Since the 2014 armed conflict, which split Libya across political and ideological lines and led to the emergence of competing governments, scores of human rights defenders, lawyers, journalists and dissidents have left Libya to neighbouring countries or have sought asylum elsewhere after they suffered death threats, physical assault, torture, arbitrary arrest or abduction.
Amnesty International’s research reveals that women who dare to speak out against corruption or the predations of militias or the Libyan National Army face specific, gender-related risks, including gender-based violence. Some of that violence includes gender-related slurs by militias and private individuals, including allegations of engaging in sex work and sex outside marriage (“adultery”). Women human right defenders in Libya are also exposed to smear campaigns on Facebook and Twitter.
Harmful gender stereotypes and social stigma attached to their activism normalize these forms of abuse against women with dissenting voices and seek to force them to retract from the public sphere, to silence them.
Prevailing lawlessness and security concerns can no longer excuse the impunity and pervasive gender-based violence that women face on a daily basis.1 To prevent and end gender-based violence, Libyan authorities must rein in militias and armed groups and combat the harmful gender stereotypes that fuel this violence.
The assassination of member of parliament Fariha al-Barkawi and prominent human rights defender Salwa Bugaighis in June 2014 had a chilling effect on other women. Many women human rights defenders were forced to withdraw from public life, leave Libya or relocate to other areas in the country.2 The failure to launch an effective investigation into these killings or to hold anyone accountable has contributed to the prevailing cycle of violence, as demonstrated by the assassination of local activist Entisar El Hassari in February 2015. Although the Libyan authorities have publicly committed to investigating the assassinations, no one has yet been held to account.

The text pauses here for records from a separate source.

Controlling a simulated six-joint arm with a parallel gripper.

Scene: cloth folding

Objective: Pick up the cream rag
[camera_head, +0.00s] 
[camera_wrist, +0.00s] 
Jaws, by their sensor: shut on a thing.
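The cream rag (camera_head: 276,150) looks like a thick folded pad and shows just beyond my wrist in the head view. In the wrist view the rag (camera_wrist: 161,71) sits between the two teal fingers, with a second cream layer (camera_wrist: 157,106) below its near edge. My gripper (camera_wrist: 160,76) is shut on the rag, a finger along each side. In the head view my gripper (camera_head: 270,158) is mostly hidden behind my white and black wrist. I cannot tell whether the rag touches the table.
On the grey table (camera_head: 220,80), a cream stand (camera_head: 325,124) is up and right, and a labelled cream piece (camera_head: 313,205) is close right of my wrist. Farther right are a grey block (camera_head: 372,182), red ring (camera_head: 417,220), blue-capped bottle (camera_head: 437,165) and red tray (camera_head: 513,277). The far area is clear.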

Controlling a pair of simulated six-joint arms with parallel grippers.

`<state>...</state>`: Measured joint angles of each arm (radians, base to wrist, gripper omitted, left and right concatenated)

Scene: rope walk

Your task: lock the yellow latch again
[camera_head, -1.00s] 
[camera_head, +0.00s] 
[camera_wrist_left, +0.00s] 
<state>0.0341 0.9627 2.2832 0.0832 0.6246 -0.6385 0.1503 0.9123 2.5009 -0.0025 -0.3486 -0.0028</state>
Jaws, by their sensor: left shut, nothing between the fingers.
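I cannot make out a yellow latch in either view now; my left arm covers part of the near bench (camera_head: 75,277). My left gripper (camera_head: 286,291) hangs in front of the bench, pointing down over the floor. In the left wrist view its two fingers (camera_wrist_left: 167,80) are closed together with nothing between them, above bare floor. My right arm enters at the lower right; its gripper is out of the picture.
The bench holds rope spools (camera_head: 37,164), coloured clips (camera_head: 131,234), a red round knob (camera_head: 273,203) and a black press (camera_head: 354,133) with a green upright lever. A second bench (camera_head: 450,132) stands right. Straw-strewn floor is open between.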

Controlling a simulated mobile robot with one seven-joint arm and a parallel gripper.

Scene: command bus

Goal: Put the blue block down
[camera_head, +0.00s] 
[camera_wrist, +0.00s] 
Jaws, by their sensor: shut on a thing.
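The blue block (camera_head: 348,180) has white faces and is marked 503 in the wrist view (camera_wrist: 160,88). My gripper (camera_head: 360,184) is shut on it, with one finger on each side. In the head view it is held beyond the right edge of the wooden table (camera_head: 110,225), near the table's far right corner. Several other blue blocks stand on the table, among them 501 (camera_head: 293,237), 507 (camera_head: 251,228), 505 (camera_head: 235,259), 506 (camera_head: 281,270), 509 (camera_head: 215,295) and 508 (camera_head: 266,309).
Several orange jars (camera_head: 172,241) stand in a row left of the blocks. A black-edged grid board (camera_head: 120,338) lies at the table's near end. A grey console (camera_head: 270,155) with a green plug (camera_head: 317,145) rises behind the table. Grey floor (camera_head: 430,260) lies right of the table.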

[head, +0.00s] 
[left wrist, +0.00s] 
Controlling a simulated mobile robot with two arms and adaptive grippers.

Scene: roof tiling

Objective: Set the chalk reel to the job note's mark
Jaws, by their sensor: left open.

Amnesty International has documented several cases of women human rights defenders who faced various forms of gender-based violence, including abductions and attempted assassination, torture and other ill-treatment, as well as a pattern of death threats, harassment and smear campaigns on social media. Women who do not adhere to social norms or challenge gender stereotypes are particular targets of abuse, questioning, harassment and detention. Today, only a few women continue to speak out. They have faced violence and intimidation by militias, the Libyan authorities and private individuals.